HESTIAdocs

Commitments & nullifiers

The two hashes that make shielded value work — one to create a note, one to spend it exactly once.

Two Poseidon hashes carry the whole spend model. A commitment registers a note without revealing it. A nullifier spends that note exactly once, without revealing which note it was. The asymmetry between them is what keeps Hestia both unforgeable and unlinkable.

Commitments

A commitment is a binding, hiding hash of a note's five fields:

ts
commitment = poseidon([value, token, owner, label, randomness])
  • Binding — you cannot find a different note that produces the same commitment, so a leaf in the tree pins down exactly one note.
  • Hiding — because randomness is a fresh field element, the commitment reveals nothing about value, token, or owner.

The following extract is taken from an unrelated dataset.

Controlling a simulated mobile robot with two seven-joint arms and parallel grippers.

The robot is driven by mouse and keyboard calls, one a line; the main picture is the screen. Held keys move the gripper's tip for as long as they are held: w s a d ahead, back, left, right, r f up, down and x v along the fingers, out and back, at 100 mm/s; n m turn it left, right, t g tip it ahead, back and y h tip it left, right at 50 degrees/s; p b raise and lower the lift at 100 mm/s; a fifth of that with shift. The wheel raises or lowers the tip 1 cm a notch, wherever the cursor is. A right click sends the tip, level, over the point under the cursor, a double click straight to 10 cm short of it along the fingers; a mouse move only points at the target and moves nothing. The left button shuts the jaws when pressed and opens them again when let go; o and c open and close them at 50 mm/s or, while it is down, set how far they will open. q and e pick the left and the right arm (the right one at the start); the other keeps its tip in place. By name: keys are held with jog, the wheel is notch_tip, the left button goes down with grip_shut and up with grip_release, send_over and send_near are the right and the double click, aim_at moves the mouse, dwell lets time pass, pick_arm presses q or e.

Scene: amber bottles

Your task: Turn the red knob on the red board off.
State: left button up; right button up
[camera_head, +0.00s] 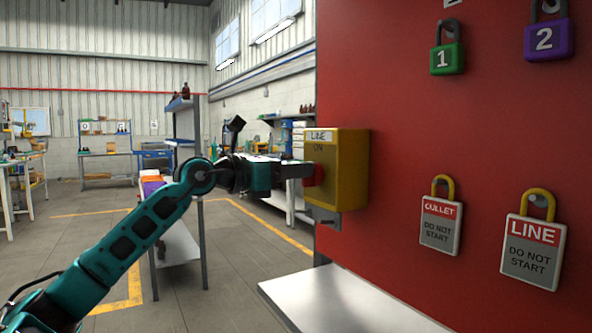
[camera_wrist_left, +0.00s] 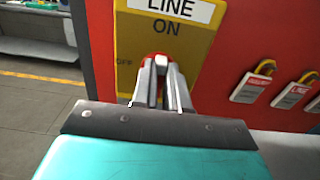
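A yellow switch box (camera_head: 350,170) is mounted on the left part of the red board (camera_head: 410,130). Its label reads LINE, with ON below it. The red knob (camera_head: 309,175) sticks out of its front, and my left gripper (camera_head: 302,171) reaches it from the left, fingertips at the knob. In the left wrist view, the two grey fingers of my left gripper (camera_wrist_left: 161,72) are close together in front of the red knob (camera_wrist_left: 152,57) and hide most of it. I cannot tell whether they grip it. OFF shows faintly left of the knob. My right gripper is out of view.
A green padlock (camera_head: 447,60) and a purple padlock (camera_head: 548,40) hang high on the board. A pale shelf (camera_head: 335,300) juts out below the box.

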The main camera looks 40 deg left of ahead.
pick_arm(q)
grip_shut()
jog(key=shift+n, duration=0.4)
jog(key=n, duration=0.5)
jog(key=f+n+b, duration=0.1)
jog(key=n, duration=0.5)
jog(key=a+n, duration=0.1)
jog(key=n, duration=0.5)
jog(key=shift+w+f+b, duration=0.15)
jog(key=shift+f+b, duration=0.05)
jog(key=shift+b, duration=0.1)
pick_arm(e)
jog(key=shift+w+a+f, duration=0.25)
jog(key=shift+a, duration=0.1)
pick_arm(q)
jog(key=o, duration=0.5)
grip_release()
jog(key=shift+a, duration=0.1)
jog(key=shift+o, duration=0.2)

The field order is canonical and frozen (COMMITMENT_ARITY = 5). The circuit recomputes this hash inside the proof and the contract recomputes it on-chain, so all three — JS, circuit, and Solidity — agree to the bit. Computing one:

ts
import { commitment, newNote } from "@hestia/common";

const c = await commitment(newNote({ value: 5n, token: 0n, owner: SK, label }));

When you shield or receive, the commitment becomes a new leaf in the commitment tree.

Nullifiers

To spend a note you publish its nullifier:

ts
nullifier = poseidon([commitment, leafIndex, sk])

Three properties make this work (NULLIFIER_ARITY = 3):

  • It is deterministic — the same note always yields the same nullifier — so the pool can reject a second spend by checking a set membership.
  • It is unlinkable — it depends on the secret sk, so no observer can connect a published nullifier back to a specific commitment or owner.
  • It is unforgeable — only the holder of sk can produce the nullifier for a note whose owner is SK = poseidon([sk]), and the circuit proves that relationship.

Binding leafIndex into the nullifier ties the spend to the note's exact position in the tree, closing replay paths across re-inserted commitments.

The spend, end to end

text
create:  note ──poseidon(5)──► commitment ──► inserted as leaf #i
spend:   (commitment, i, sk) ──poseidon(3)──► nullifier ──► recorded as "spent"

When a transaction is verified on-chain, the pool:

  1. checks the proof's Merkle root is a recent, known tree root;
  2. checks each input nullifier is not already in the spent set, then inserts it;
  3. appends the two output commitments as new leaves; and
  4. stores the output ciphertexts for the recipients to discover.

Because step 2 reveals only nullifiers (not commitments) and step 3 adds fresh commitments with new randomness, an observer sees notes destroyed and notes created — but never which new note came from which old one.

Double-spend protection

A note can be nullified once. The second attempt produces the same nullifier, the contract finds it already in the set, and the transaction reverts. The SDK also tracks the local nullifier set so it never tries to spend a note it already spent — see coin selection.